In molti si aspettavano per l’anno 2011 un’ulteriore innalzamento delle aliquote contributive, da parte degli iscritti alla Gestione Separata. Una recente circolare dell’Inps ha chiarito le idee, spiegando che le aliquote, per il 2011, sono state congelate alle percentuali valide nell’anno fiscale appena archiviato. La Gestione Separata è un fondo pensionistico finanziato con i contributi previdenziali obbligatori dei lavoratori assicurati, nata negli anni novanta, dopo la riforma del sistema pensionistico, anche nota come riforma Dini. La gestione separata ha assicurato la tutela previdenziale a categorie di lavoratori fino ad allora escluse, come per esempio i lavoratori con contratto a progetto.

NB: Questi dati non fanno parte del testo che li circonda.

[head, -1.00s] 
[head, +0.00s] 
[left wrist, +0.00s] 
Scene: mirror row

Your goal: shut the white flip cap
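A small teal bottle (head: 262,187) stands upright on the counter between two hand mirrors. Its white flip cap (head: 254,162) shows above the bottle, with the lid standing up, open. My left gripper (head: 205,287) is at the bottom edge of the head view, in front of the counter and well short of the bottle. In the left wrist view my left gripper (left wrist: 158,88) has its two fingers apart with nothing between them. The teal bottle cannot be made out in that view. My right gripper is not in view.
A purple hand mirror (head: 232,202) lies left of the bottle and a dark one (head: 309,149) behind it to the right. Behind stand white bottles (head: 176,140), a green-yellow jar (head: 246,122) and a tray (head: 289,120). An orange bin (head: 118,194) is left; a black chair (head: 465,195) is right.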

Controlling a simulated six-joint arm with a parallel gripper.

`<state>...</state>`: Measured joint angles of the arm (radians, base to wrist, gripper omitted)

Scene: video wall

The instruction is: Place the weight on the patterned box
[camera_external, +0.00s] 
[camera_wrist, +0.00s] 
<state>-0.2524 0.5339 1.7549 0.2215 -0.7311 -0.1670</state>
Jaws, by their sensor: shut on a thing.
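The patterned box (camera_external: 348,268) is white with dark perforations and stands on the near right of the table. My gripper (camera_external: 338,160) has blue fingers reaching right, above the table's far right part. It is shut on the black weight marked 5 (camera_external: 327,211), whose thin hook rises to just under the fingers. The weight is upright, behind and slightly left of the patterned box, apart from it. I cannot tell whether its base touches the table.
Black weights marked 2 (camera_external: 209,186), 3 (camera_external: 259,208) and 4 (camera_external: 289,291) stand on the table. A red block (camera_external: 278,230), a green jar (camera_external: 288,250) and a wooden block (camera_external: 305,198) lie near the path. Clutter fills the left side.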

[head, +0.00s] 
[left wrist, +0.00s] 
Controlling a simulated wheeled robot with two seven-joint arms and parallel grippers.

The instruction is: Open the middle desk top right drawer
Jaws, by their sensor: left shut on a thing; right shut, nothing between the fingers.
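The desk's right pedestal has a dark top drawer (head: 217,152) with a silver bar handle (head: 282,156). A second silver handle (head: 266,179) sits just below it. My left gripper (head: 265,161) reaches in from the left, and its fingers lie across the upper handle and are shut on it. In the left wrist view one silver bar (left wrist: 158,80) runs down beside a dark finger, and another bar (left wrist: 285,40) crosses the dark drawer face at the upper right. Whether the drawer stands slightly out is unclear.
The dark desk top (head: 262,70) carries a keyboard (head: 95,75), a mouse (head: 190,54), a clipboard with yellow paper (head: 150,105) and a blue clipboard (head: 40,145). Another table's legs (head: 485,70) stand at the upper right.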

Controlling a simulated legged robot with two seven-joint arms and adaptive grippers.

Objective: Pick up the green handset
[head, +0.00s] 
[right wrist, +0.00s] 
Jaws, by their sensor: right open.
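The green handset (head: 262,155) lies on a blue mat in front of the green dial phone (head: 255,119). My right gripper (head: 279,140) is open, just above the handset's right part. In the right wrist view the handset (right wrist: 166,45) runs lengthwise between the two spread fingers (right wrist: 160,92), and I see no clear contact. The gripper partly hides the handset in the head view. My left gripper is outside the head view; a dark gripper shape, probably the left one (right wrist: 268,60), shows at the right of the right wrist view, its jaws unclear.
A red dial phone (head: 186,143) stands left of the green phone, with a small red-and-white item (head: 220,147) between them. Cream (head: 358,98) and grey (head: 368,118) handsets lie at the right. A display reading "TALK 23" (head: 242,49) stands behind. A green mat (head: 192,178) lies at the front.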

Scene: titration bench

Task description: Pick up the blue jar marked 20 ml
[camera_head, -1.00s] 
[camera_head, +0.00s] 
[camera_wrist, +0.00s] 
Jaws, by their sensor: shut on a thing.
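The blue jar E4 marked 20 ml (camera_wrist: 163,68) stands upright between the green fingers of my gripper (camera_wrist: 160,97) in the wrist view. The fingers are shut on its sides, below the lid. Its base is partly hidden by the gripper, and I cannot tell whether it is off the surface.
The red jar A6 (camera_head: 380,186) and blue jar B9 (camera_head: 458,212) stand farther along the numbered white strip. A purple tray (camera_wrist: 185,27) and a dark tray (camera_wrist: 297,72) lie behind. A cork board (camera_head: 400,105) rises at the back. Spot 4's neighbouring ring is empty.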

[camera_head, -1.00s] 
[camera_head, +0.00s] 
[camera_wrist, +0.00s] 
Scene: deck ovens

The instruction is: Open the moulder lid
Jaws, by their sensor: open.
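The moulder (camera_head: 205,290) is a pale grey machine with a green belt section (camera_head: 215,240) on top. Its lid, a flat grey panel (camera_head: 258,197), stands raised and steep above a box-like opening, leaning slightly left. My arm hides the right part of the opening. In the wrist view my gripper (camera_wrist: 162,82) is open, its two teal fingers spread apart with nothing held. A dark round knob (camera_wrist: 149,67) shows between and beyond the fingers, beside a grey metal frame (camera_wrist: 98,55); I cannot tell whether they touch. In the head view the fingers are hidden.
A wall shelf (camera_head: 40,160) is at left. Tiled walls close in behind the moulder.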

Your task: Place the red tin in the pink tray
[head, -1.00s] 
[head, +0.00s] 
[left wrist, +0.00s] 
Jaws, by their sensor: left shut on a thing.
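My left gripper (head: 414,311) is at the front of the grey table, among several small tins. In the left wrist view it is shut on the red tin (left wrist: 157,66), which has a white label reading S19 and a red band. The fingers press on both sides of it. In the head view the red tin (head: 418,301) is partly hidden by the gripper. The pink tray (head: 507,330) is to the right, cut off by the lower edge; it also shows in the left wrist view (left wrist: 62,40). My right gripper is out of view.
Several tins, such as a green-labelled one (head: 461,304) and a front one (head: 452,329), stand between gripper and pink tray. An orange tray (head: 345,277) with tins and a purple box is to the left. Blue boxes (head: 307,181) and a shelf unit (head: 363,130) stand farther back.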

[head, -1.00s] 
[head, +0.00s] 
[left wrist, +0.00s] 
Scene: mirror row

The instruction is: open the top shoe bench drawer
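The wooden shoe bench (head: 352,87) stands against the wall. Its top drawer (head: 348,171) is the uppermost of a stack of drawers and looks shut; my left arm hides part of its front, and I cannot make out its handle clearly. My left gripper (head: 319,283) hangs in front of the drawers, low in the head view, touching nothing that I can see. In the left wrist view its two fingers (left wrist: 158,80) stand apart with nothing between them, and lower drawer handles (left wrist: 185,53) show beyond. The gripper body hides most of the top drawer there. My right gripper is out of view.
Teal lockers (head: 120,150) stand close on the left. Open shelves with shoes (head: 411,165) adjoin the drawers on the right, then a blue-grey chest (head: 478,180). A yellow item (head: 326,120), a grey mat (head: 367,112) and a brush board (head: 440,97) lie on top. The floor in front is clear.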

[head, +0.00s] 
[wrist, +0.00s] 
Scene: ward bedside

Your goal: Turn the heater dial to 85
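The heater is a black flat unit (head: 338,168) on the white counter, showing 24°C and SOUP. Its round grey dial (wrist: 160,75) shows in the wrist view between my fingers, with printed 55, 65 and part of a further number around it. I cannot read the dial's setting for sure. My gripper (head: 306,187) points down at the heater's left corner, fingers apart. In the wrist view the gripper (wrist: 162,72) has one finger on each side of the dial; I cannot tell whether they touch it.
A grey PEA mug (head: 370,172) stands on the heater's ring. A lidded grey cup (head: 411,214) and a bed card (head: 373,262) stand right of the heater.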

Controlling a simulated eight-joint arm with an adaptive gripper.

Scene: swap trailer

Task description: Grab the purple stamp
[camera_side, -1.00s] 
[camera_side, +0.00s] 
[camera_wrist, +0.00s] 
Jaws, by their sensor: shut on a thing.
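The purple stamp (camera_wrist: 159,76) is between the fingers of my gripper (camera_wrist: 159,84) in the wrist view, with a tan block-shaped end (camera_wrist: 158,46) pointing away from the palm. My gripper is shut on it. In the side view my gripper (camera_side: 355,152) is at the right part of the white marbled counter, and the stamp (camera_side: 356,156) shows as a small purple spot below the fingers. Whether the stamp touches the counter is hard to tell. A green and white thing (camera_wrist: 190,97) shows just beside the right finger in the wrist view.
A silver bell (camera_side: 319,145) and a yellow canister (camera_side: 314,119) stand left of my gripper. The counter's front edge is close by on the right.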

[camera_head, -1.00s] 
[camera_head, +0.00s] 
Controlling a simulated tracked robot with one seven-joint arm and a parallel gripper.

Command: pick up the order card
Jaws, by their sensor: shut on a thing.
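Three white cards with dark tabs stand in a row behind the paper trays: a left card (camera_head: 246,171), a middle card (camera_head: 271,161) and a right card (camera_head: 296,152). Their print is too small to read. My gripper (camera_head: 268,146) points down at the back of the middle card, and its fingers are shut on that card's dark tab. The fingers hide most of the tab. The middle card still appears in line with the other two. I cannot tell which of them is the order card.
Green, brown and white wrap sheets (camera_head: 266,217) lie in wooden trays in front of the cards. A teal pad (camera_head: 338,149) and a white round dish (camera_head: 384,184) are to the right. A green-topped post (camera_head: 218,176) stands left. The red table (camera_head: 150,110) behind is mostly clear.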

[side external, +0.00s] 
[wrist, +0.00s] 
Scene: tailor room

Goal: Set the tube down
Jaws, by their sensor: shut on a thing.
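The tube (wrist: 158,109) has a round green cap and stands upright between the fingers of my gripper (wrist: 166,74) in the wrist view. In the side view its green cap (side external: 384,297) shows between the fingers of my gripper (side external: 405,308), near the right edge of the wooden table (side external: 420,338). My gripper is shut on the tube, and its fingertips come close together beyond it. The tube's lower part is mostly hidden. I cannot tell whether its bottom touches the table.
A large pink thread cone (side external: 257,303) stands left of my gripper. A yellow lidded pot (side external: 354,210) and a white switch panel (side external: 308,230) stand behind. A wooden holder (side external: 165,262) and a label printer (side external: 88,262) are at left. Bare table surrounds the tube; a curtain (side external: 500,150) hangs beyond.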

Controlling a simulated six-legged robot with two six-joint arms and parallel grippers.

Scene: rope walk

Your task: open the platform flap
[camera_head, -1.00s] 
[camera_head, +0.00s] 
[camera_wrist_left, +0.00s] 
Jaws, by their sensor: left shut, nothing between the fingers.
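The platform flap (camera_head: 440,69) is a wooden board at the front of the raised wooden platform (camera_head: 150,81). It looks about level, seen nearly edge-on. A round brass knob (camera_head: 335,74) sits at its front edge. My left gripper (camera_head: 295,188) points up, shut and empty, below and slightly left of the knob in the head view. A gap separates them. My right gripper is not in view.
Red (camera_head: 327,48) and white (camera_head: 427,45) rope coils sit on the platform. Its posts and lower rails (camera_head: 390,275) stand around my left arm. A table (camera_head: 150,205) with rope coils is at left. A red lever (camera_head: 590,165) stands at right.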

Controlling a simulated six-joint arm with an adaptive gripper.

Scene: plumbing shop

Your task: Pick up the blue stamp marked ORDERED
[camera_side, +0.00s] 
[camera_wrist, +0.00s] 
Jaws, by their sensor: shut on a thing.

Una circolare Inps, nello specifico la numero 30 del 9 febbraio 2011, ha generato l’equivoco a causa della “sovrapposizione” di alcune normative. Nel comma 10 dell’articolo 1 della legge n. 247 del 24 dicembre 2007, era stato previsto un aumento pari a 0,09 punti percentuale dell’aliquota per gli iscritti alla Gestione Separata, a partire da questo nuovo anno. Da qui si è pensato quindi a una riduzione dello stipendio netto, ma, la Legge di Stabilità ha abrogato il comma 10 e, rispetto alle aliquote in vigore nel 2010, non è cambiato nulla.
In pratica, per l’anno 2011, gli iscritti alla Gestione Separata che hanno un reddito complessivo che non supera i 93.622,00 euro, devono pagare all’Inps contributi pari al 26,72 per cento della retribuzione (se tali lavoratori non sono assicurati presso altre forme pensionistiche obbligatorie). I pensionati o coloro che hanno un’altra forma di tutela pensionistica obbligatoria invece, dovranno versare un’aliquota pari al 17 per cento. Gli iscritti alla gestione separata nel 2009 sono scesi sotto quota 1,5 milioni, ai livelli del 2001. Nel pieno della crisi economica, nel 2009, gli iscritti alla gestione separata hanno perso 150mila contribuenti, il 9,2% in meno rispetto al 2008.
La crisi ha bloccato le assunzioni – ha sottolineato il giuslavorista Michel Martone – per cui tante collaborazioni non si sono trasformate in contratti a tempo indeterminato e non sono nemmeno state rinnovate. Le aziende impegnate a sfoltire però hanno deciso di tenere i migliori, con i compensi più alti rispetto alla media, mentre gli altri sono andati a rimpolpare le fila dei disoccupati o hanno scelto la strada obbligata del lavoro autonomo.